- [Given information]:
►

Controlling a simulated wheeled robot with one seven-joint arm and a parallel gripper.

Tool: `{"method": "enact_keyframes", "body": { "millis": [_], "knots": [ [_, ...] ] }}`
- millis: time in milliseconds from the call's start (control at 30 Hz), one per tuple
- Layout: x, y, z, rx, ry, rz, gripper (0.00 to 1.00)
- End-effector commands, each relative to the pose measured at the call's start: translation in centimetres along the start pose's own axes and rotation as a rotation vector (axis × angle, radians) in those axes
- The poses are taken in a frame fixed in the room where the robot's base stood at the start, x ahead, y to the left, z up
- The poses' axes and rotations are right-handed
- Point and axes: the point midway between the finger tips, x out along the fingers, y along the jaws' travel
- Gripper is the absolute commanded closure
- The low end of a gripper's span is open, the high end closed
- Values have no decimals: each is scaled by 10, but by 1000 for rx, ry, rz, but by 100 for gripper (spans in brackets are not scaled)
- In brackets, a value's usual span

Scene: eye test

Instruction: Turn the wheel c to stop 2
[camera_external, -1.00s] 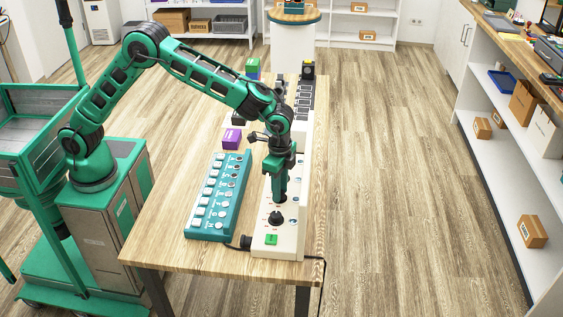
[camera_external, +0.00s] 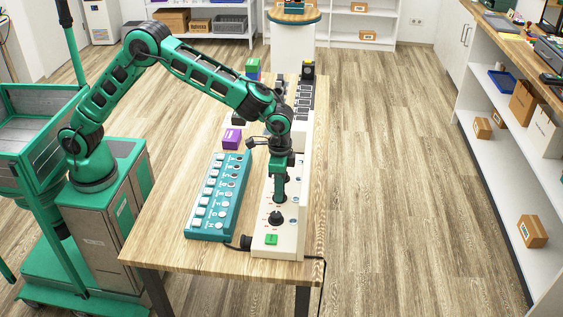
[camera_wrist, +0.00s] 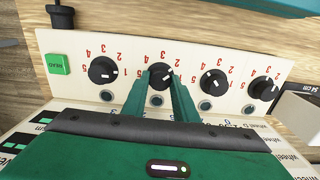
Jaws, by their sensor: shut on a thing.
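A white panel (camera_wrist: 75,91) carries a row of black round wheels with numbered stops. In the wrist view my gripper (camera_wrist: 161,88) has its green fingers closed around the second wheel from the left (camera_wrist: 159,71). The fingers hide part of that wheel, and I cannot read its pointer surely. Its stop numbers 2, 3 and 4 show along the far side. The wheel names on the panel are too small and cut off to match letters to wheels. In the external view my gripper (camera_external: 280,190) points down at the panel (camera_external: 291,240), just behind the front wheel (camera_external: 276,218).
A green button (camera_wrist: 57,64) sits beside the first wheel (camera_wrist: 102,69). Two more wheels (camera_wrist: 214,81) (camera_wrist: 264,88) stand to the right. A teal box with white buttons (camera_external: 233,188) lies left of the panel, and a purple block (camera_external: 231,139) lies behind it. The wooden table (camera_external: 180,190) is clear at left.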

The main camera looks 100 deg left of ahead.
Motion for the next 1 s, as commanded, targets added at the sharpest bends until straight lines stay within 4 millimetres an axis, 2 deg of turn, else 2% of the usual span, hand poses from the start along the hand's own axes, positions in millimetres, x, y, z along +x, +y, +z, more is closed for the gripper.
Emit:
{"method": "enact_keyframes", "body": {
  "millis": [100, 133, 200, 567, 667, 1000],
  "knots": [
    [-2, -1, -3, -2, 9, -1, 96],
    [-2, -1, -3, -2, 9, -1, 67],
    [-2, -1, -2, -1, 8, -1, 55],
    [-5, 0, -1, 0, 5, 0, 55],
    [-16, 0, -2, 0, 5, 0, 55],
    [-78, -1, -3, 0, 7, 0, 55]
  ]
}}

◄

- [Exercise brief]: For the material above, give again only the lines starting at the line that contains "Instruction: Turn the wheel c to stop 2" and ending at the line that contains "[camera_wrist, +0.00s]". Pictures do not belong in the copy.

- [Full response]:
Instruction: Turn the wheel c to stop 2
[camera_external, -1.00s] 
[camera_external, +0.00s] 
[camera_wrist, +0.00s] 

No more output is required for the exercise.